Exercise prompt
Search the data below for the word "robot" and copy each line that holds it.

Raw data
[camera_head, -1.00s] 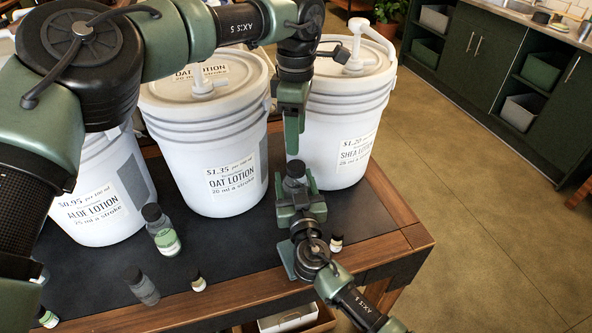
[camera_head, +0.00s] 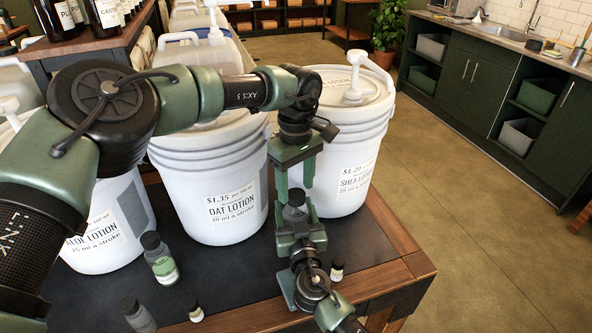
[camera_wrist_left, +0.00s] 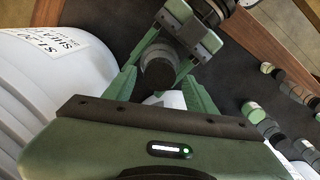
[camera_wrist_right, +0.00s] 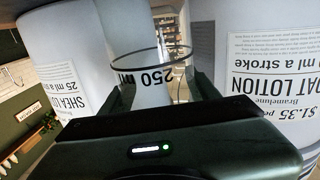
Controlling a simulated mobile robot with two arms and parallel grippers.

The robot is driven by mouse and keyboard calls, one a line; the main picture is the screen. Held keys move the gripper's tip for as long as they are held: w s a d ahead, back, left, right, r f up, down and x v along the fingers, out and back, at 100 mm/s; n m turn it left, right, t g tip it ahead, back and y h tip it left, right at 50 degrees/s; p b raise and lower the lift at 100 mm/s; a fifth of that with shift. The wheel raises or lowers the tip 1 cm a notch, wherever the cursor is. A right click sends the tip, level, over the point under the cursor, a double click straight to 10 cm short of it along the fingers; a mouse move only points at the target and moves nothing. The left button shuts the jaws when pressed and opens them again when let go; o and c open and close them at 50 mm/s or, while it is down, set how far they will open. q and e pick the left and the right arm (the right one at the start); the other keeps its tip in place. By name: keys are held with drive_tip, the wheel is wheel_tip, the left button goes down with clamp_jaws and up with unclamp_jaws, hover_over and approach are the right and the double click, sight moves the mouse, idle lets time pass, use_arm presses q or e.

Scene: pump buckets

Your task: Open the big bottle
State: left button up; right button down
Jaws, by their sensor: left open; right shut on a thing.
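The big bottle (camera_wrist_right: 150,90), clear and marked 250 ml, is upright in my right gripper (camera_head: 298,232), which is shut on its body. Its dark round cap (camera_head: 295,197) shows on top; most of the body is hidden by my right gripper in the head view. My left gripper (camera_head: 296,178) points down from above, open, with its fingers on either side of the cap. In the left wrist view the cap (camera_wrist_left: 158,70) lies between the spread fingers. I cannot tell whether either finger touches it.
White pump buckets of oat lotion (camera_head: 215,170), shea lotion (camera_head: 335,130) and aloe lotion (camera_head: 105,215) stand close behind on the dark table (camera_head: 240,265). A green-labelled bottle (camera_head: 162,262), a grey bottle (camera_head: 138,316) and small bottles (camera_head: 195,312) (camera_head: 337,271) stand at the front.

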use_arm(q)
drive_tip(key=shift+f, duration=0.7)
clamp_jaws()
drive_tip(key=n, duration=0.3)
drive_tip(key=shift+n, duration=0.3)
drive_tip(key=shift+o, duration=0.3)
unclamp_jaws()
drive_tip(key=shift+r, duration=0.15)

Expected answer
Controlling a simulated mobile robot with two arms and parallel grippers.
The robot is driven by mouse and keyboard calls, one a line; the main picture is the screen. Held keys move the gripper's tip for as long as they are held: w s a d ahead, back, left, right, r f up, down and x v along the fingers, out and back, at 100 mm/s; n m turn it left, right, t g tip it ahead, back and y h tip it left, right at 50 degrees/s; p b raise and lower the lift at 100 mm/s; a fifth of that with shift. The wheel raises or lowers the tip 1 cm a notch, wherever the cursor is. A right click sends the tip, level, over the point under the cursor, a double click straight to 10 cm short of it along the fingers; a mouse move only points at the target and moves nothing. The left button shuts the jaws when pressed and opens them again when let go; o and c open and close them at 50 mm/s or, while it is down, set how far they will open. q and e pick the left and the right arm (the right one at the start); the other keeps its tip in place. By name: keys are held with drive_tip, the wheel is wheel_tip, the left button goes down with clamp_jaws and up with unclamp_jaws, hover_over and approach are the right and the double click, sight moves the mouse, idle lets time pass, use_arm presses q or e.

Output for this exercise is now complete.